A more compact way of defining this set is:

$S = \set {1, 2, \ldots, 10}$

With this notation we are asked to suppose that the numbers count up uniformly, and we can read this definition as:

$S$ is the set containing $1$, $2$, and so on, up to $10$.

See how this notation is used: there is a comma before the ellipsis and one after it.

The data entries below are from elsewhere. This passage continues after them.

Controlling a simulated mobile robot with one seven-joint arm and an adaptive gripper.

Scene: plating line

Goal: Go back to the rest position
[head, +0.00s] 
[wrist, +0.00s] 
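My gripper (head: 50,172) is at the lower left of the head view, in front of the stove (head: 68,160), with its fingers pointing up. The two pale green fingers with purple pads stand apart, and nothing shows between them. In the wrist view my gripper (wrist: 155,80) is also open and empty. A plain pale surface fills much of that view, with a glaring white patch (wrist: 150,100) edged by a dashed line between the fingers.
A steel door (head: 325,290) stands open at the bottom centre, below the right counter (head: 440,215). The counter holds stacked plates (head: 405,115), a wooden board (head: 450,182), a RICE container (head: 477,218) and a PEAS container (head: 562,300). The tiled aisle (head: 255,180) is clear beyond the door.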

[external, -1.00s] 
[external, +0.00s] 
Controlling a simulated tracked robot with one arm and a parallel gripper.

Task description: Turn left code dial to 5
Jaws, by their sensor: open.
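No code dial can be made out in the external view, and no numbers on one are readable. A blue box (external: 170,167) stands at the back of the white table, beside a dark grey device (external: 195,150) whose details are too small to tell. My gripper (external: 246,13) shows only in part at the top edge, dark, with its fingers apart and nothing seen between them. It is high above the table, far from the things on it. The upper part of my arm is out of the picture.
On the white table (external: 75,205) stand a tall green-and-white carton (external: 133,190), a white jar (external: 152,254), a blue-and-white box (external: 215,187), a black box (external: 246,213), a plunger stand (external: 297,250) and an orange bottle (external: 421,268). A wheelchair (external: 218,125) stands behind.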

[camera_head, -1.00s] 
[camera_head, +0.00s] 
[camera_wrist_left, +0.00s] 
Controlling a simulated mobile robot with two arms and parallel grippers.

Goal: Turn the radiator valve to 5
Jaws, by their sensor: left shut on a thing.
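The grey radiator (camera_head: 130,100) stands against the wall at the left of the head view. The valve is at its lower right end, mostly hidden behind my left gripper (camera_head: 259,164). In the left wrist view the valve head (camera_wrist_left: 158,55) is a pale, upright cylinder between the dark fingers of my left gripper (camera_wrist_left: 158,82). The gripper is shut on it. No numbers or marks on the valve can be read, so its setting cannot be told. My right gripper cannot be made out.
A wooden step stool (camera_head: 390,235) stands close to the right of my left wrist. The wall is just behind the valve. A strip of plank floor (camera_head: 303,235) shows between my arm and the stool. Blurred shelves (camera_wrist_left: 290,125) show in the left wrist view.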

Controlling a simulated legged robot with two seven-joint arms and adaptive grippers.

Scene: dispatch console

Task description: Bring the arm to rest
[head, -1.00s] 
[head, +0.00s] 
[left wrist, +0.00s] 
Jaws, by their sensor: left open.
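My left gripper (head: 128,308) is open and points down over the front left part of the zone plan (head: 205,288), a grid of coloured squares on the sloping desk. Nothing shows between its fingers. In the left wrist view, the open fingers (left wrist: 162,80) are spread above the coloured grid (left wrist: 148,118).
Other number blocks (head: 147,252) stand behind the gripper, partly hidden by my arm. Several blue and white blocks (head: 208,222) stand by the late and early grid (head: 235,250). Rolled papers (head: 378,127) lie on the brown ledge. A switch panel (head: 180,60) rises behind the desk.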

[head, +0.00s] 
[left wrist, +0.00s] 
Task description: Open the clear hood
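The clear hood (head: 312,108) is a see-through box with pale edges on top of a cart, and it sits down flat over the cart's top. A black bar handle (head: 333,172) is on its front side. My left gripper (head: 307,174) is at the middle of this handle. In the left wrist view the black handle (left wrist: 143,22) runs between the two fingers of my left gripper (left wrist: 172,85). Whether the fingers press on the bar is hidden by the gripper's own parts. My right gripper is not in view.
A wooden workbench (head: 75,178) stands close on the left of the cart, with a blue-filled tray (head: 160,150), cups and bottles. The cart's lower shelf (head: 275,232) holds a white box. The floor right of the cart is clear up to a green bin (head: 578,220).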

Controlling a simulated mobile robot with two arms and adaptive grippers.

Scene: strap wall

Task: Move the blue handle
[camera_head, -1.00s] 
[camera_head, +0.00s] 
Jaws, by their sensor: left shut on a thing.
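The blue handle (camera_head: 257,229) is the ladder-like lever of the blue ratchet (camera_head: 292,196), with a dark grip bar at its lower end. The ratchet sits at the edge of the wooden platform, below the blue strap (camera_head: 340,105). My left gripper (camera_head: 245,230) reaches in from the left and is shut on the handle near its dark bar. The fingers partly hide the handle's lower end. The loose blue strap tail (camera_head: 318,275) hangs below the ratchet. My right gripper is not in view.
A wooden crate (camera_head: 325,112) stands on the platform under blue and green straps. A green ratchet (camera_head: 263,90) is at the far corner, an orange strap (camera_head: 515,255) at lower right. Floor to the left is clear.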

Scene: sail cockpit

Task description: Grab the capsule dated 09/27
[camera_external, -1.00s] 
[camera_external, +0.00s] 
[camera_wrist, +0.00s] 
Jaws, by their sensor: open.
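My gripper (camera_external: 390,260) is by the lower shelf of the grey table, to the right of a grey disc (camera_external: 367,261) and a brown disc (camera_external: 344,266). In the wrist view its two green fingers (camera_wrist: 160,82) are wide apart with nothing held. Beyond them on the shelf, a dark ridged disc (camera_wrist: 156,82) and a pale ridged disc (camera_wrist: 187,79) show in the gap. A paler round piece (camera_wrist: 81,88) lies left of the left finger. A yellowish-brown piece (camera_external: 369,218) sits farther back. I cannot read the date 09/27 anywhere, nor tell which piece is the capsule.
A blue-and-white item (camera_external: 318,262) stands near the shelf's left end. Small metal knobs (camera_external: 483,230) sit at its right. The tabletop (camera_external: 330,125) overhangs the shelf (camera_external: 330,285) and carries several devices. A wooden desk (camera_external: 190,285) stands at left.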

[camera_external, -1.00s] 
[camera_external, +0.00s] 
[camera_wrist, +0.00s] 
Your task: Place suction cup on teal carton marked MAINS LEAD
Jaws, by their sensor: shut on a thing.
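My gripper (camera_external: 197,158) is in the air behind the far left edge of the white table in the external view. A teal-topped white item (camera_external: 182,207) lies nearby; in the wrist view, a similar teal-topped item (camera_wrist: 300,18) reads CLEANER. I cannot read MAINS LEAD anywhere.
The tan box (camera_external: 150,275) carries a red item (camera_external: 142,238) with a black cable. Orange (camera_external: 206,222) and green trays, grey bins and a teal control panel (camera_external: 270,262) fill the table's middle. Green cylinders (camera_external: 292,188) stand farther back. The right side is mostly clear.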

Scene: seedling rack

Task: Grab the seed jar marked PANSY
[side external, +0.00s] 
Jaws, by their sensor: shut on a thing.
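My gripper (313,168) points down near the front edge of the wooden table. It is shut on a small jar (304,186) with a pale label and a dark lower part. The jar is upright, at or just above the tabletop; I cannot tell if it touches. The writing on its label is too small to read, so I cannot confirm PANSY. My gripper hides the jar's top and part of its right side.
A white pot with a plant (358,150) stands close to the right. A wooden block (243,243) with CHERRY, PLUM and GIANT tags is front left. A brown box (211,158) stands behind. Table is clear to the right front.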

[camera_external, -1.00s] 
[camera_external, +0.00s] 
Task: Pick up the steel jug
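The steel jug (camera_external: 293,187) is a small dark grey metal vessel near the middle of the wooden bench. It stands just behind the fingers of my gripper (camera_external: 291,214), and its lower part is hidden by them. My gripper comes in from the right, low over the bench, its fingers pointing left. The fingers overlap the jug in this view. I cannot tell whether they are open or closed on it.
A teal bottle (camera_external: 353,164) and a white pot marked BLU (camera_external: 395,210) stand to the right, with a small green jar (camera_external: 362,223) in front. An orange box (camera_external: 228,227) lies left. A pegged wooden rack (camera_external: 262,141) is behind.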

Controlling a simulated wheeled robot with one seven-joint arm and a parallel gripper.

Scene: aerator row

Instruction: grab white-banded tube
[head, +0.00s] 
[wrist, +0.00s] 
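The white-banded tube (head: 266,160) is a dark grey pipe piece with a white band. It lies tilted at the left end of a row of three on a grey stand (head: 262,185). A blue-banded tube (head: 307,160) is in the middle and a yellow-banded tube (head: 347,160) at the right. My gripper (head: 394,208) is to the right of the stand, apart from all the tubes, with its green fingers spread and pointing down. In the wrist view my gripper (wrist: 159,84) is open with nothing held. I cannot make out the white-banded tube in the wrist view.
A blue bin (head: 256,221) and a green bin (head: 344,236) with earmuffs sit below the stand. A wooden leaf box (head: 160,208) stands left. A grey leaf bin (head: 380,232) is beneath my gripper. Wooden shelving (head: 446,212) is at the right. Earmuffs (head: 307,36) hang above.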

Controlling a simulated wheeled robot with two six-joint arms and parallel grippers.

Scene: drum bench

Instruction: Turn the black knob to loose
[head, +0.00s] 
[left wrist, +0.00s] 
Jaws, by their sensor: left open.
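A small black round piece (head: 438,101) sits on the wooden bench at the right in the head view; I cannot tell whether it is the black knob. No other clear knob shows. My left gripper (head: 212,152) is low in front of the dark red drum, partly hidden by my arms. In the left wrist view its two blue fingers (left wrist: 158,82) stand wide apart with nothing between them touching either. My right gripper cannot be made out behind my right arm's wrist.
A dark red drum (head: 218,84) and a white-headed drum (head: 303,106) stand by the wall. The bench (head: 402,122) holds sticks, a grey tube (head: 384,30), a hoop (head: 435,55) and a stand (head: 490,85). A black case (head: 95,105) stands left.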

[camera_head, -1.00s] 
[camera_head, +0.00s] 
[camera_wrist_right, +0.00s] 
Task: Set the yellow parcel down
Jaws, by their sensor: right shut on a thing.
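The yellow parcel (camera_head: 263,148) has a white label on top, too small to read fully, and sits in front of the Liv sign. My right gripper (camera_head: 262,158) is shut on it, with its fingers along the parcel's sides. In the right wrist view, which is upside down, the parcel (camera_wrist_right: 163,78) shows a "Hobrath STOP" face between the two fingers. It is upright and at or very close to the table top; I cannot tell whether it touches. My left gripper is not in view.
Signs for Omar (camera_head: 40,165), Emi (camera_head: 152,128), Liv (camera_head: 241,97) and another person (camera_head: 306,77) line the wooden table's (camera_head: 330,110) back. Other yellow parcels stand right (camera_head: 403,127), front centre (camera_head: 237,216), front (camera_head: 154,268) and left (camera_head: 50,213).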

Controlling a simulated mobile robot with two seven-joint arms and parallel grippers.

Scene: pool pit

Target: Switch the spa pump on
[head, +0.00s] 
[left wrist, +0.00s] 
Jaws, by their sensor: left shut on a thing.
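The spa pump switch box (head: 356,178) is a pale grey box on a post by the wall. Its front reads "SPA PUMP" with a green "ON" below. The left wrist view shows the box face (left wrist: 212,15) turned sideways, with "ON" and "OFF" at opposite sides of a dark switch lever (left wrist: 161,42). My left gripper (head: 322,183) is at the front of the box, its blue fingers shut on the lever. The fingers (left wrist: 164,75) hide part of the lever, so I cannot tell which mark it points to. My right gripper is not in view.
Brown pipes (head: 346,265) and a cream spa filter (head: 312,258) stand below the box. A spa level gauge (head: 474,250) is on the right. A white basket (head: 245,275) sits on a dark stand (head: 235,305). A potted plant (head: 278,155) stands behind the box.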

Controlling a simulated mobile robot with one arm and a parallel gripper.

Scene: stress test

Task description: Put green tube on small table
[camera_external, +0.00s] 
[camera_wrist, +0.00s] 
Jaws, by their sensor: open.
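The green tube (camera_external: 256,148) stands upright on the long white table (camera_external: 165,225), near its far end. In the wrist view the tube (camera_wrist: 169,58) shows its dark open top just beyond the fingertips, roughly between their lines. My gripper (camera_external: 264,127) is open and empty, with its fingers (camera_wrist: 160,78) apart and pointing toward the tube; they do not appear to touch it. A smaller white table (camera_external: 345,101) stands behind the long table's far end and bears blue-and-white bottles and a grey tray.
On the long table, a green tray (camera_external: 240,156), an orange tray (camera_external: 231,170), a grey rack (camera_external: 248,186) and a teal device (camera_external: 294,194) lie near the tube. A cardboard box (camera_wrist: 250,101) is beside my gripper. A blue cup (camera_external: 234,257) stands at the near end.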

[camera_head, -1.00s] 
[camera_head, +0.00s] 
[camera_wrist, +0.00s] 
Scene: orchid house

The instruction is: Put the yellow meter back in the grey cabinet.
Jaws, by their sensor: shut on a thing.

It is a very good idea to be careful with this.

The point needs to be made: "how obvious is obvious?"

If there is any doubt as to the precise interpretation of an ellipsis, either the set should be defined by predicate, or explicit definition should be used.

Infinite Set

If there is no end to the list of elements in the set, the ellipsis can be left open:

$S = \set {1, 2, 3, \ldots}$

which is taken to mean:

$S = $ the set containing $1, 2, 3, $ and so on for ever.

Multipart Infinite Set

Let $S$ be a set.

Suppose $S$ is to contain:

$(1): \quad$ a never-ending list of elements


$(2): \quad$ other elements which are unrelated to that list (perhaps another never-ending list).

Then a semicolon is used to separate the various conceptual parts:

$S = \set {1, 3, 5, \ldots; 2, 4, 6, \ldots; \text{red}, \text{orange}, \text{green} }$

Note that without the semicolon it would appear as though the first list (of odd numbers) continued as the second list (of even numbers) which in turn continued as a list of colours, which is absurd.


Letters of the Alphabet

An example in natural language of implicit set definition is:

$S := \set {A, B, C, D, \dotsc, Z}$

That is, $S$ is the set of capital letters of the alphabet.

This definition is actually ambiguous, as it is not made clear exactly which alphabet is under consideration here.

The English one is assumed by context.